Overview
Last class we talked about how to build a linked list. Today, we are going to look at how to remove from them, and applications of these methods as it relates to other data structures. But first, we covered two remove methods, namely, removeHead() and removeTail().
removeHead()
Suppose we've got a linked list, and we want to remove the first item from this list. What do we do? How are we going to do this?
head = head.getNext();Is this all we need? Well, let's think- what if head is null? You'll get a nullPointerException, since you can't call .getNext() from a null reference. What other special cases do we need to look at? Well, what if there's only one item? The tail will equal the head, and after removal both head and tail should be null.
if(null == head) return; if(head == tail) tail = null; head = head.getNext();
removeTail()
So now what do we do if we want to remove from the tail?
tail = null;Does this work? No, because need to reset tail as well as the second to the last element. But in order to do that, we have to find the second to the last element, set tail equal to it, and set its next to null. How do we get to the second to the last element? Let's try a for loop:
for(Node index = head; index != tail; index = index.getNext()); index.setNext(null); tail = index;What's wrong with this code? First of all, this gets us to the last element, and we want to be at the second to the last. So the middle statement should read, index.getNext() != tail; so that it will stop with the index referencing the second to the last node. Supposing that we had index.getNext() != tail; in place, would the code work then? Still no. Why? Because Node index was declared in the for loop, making its scope within that loop only, so once you're done traversing the linked list, index no longer exists anymore. So that needs to be fixed as well. Additionally, you need to take into consideration the special cases (empty list, one item list). So after all our fixes, this is what the correct code will look like:
if(null == head) return; if(head == tail){ head = tail = null; return; // so that you don't try to do the rest of the code after removing // the sole item in the list } Node index; for(index = head; index.getNext() != tail; index = index.getNext()); index.setNext(null); tail = index;
Queues
So now that we've figured out how to remove from both ends of a linked list, let's think about how we can use this knowledge. This is where Greg had students come down to the front of the class to get in a line, and explain the following example: Suppose you go to a nearby coffee shop, and you get into a line.
What do they call a line in Britain? A queue. In programming, a queue, like any line, is a first in first out structure.You enter in the back of the queue, and you leave through the front. To get in line, we "enqueue" ourselves, and to get out of line, we "dequeue".
How would we implement this with a linked list?
- Remove from head, add at tail.
- Or remove from tail, add at head.
Both are first in, first out implementations, but in a linked list, deleting from the head is easier than deleting from the tail, since you have to traverse the entire list.
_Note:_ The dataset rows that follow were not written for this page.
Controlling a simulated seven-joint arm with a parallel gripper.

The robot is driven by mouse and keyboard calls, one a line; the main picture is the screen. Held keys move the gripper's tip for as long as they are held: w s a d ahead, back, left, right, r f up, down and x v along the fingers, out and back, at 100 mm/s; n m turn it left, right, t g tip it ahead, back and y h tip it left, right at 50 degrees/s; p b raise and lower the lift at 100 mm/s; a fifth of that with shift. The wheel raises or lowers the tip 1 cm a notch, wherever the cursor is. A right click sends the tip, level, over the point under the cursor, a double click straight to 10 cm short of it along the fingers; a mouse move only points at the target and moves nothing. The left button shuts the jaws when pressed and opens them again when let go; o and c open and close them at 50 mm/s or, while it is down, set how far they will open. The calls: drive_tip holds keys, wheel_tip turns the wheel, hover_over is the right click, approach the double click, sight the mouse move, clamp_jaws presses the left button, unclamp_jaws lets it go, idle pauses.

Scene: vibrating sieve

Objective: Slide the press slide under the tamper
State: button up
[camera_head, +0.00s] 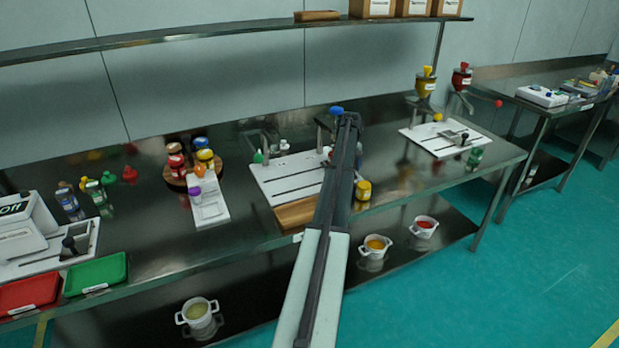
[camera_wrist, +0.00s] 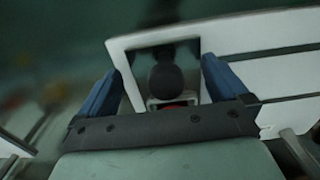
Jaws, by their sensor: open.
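In the wrist view a round black knob (camera_wrist: 166,80) stands on a small pale slide piece (camera_wrist: 188,101) with a dark square plate behind it; this looks like the press slide. A bit of red shows below the knob. My gripper (camera_wrist: 160,72) is open, with its blue fingers on either side of the knob and a gap at each side. In the head view a blue-knobbed press (camera_head: 337,111), apparently the tamper, stands at the back of the white slotted board (camera_head: 275,171). My arm hides the slide and my gripper there.
A wooden strip (camera_head: 295,214) edges the board's front. A yellow jar (camera_head: 363,191) stands just right of my arm. Another white board (camera_head: 431,145) with dispensers is to the right.

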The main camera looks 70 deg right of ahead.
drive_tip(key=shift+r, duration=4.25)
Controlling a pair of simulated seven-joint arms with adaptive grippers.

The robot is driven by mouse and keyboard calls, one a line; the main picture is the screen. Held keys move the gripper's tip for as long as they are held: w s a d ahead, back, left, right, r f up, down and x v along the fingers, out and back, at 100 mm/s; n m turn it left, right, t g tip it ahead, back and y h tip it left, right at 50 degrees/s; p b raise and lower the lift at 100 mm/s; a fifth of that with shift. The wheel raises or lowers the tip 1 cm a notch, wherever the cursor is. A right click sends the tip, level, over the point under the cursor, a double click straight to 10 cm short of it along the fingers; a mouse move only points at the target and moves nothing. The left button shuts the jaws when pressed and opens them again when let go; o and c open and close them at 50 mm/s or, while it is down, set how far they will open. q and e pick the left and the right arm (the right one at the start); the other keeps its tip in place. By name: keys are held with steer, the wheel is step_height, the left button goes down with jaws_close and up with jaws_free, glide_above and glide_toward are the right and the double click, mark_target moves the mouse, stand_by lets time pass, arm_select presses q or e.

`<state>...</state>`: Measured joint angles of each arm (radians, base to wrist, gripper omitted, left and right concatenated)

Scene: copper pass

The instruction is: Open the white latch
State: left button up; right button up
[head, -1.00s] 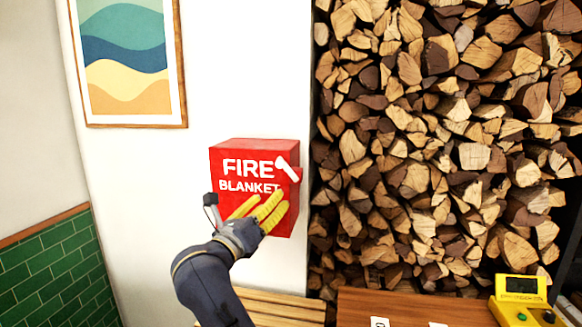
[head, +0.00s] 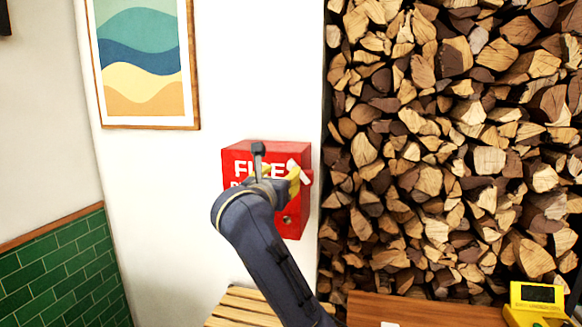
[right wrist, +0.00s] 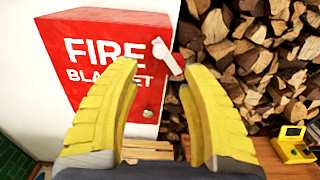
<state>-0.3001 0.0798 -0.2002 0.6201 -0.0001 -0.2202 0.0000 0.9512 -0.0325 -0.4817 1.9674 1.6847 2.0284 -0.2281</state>
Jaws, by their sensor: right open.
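The white latch (head: 300,172) is on the right edge of the red fire blanket box (head: 294,231), which is on the white wall. In the right wrist view the latch (right wrist: 167,57) slants from upper left to lower right, and the box door looks shut. My right gripper (head: 291,180) is in front of the box, beside the latch, and partly hides the lettering. In the right wrist view its yellow fingers (right wrist: 158,80) are apart with nothing between the tips, and the latch shows just beyond the gap. Contact cannot be made out. My left gripper is not in view.
Stacked firewood (head: 440,140) fills the right side, close to the box. A framed wave picture (head: 145,60) hangs at upper left. Below are a slatted wooden surface (head: 240,305), a brown wooden top (head: 425,310) and a yellow device (head: 540,303).

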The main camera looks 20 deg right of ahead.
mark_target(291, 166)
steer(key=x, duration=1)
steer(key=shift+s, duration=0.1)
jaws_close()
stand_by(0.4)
Adding is pretty easy on both ends, so you should add to the tail and remove from the head to avoid being inefficient.
class Queue { private LinkedList queue; public Queue(){ queue = new LinkedList(); } public void enqueue(Object o){ queue.addLast(o); } public Object dequeue(){ // what if list is empty? try{ // Object temp = queue.getFirst(); // or queue.get(0); return queue.removeFirst(); // return temp; }catch(Exception e){ return null; } } // you want dequeue to return an object because chances are, you // will actually need // to look at what you've removed (ex. cashier wants to know the // person leaving the line's order. }The above class was created was using composition. Let's try doing the same using inheritance:
class Queue extends LinkedList{ public void enqueue(Object o){ addLast(o); } public Object dequeue(){ //what if list is empty? try{ return removeFirst(); }catch(Exception e){ return null; } } }We don't want to use inheritance here. Why? Because you have ALL the linked list methods, so that you could "cut" in line. If someone were to do that, and write a "fake" queue implementation and hand it off to some other programmer, the attributes of the queue wouldn't make sense anymore. So building the class by composition means you will only be able to call the methods that are relevant to the Queue class, i.e. only adding from one end and removing from the other, as opposed to adding and removing from anywhere in the list.
As a matter of principal, separate from what we mentioned above, using inheritance to build the Queue class is unforgivable, because you are saying a queue is a linked list, which is blatantly not the case. Inheritance here says a queue is a type of linked list, and that it is necessarily a linked list, which is not true. You could implement a queue with Vectors, or with an Array, etc. The user of the queue won't care about how you are implementing the queue. They only care about enqueueing, dequeueing, and any other methods that would be appropriate for Queues.
Last words
Java's Stack extends the Vector class. We'll talk about stacks next class. But, for the moment, let me just suggest that stacks are in this respect analagous to Queues -- they allow insertion and removal only at one side. But, unfortunately, since the good folks at Sun goofed on this one, and used inheritence where it should not have been used, Java can't enforce this restriction. Any operation that is valid on a Vector is also valid on a Stack. For example, one can insert or remove from the middle of a Java Stack. Oops.